Mr. Kahn said, speaking as a German-American before the Liberty Loan meeting of the Merchants' Association of New York June 1, 1917: "Gentlemen, I measure my words. They are borne out all too emphatically by the hideous eloquence of deeds which have appalled the conscience of the civilized world. They are borne out by numberless expressions, written and spoken, of German professors employed by the State to teach its youth. The burden of that teaching is that might makes right, and that the German nation has been chosen to exercise morally, mentally and actually the overlordship of the world, and must and will accomplish that task and that destiny whatever the cost in bloodshed, misery, and ruin," to which should be added his further published statement. "The conviction that everything, literally everything, which tends to insure victory is permitted, and indeed called for, has now assumed the power of a national obsession."
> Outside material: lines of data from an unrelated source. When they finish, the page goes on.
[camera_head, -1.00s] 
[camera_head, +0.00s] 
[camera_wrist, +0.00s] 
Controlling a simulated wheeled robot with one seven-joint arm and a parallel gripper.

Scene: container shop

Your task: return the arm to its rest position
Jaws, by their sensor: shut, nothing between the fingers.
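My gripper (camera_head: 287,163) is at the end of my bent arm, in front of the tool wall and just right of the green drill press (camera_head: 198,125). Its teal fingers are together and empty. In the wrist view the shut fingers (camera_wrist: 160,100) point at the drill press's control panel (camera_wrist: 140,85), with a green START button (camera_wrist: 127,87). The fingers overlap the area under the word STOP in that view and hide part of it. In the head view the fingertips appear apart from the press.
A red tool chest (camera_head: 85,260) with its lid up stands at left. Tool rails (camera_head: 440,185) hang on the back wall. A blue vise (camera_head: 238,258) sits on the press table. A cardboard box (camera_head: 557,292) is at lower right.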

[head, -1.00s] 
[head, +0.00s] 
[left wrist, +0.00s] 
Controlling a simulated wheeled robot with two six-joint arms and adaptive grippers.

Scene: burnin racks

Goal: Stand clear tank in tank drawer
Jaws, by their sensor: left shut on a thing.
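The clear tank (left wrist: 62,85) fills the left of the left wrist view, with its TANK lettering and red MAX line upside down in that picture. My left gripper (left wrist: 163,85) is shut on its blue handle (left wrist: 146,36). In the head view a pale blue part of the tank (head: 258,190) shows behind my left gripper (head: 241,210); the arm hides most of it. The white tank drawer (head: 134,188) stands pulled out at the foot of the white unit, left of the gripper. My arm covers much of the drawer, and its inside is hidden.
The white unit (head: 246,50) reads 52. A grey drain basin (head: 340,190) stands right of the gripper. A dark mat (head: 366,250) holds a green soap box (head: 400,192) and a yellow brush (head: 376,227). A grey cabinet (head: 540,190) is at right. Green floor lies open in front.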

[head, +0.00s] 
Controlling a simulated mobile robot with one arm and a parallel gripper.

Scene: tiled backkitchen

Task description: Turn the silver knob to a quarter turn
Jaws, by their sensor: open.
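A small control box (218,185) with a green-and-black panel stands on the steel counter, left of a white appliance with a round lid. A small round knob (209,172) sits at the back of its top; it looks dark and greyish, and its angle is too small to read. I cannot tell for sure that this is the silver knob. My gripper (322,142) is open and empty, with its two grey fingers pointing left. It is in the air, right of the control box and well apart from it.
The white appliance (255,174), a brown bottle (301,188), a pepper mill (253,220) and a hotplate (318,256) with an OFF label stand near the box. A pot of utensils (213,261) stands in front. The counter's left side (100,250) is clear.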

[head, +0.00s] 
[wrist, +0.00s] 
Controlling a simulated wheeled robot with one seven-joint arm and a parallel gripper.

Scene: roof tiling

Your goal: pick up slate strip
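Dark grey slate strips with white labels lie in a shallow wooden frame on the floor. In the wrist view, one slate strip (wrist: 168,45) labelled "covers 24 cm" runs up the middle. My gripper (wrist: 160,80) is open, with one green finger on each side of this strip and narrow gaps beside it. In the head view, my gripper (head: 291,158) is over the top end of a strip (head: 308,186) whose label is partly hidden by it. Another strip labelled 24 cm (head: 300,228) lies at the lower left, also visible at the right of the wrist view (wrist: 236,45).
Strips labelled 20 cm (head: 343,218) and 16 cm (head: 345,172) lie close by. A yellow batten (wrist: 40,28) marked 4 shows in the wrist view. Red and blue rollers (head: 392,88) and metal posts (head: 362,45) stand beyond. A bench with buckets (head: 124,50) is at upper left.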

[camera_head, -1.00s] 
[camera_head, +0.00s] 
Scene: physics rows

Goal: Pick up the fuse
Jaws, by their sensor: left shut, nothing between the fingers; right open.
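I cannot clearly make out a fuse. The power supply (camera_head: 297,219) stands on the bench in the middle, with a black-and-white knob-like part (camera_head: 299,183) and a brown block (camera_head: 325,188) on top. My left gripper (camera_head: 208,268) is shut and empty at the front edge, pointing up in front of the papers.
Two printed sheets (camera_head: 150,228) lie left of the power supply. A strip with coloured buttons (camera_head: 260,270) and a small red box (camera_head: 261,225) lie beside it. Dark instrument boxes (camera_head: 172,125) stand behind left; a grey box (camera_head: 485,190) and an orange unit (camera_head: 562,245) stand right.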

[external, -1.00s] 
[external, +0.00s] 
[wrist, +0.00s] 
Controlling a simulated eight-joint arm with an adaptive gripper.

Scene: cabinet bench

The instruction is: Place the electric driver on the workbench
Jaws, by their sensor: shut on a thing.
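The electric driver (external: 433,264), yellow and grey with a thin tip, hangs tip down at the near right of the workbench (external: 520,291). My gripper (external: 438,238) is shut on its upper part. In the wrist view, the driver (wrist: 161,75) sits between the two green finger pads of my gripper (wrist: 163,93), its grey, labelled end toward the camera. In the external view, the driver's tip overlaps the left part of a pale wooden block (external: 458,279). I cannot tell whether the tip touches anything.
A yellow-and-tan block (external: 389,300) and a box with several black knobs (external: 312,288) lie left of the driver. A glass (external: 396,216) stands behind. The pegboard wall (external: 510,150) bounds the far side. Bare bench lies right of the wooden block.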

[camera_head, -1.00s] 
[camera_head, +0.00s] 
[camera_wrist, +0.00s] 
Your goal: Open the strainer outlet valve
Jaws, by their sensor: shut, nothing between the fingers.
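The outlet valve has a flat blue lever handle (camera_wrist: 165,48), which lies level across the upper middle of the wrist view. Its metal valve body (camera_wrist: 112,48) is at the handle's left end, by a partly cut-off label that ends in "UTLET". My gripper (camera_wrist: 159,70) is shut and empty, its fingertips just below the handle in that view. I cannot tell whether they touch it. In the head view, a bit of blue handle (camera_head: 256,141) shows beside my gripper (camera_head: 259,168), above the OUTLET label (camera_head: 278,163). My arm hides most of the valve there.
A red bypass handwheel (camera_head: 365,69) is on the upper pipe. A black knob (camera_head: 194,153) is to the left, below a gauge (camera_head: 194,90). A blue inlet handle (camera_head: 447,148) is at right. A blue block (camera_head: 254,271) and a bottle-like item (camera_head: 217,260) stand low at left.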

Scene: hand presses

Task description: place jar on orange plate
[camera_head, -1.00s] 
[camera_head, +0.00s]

Professor Kellogg, writing in the August Atlantic under the title, "Headquarters Nights," says in concluding his article, "I went into Northern France and Belgium to act as a neutral, and I did act as a neutral all the time that I was there. If I learned anything of military value which could be used against the Germans I shall not reveal it. But I came out no neutral. Also I went in an ardent hater of war, and I came out a more ardent one. I have seen that side of the horror and waste and outrage of war which is worse than the side revealed on the battlefield. How I hope for the end of all war! But I have come out believing that that cannot come until any people that has dedicated itself to the philosophy and practice of war as a means of human advancement is put into a position of impotence to indulge its belief at will. My conviction is that Germany is such a people, and that it can be put into this position only by the result of war itself: It knows no other argument, and it will accept no other decision."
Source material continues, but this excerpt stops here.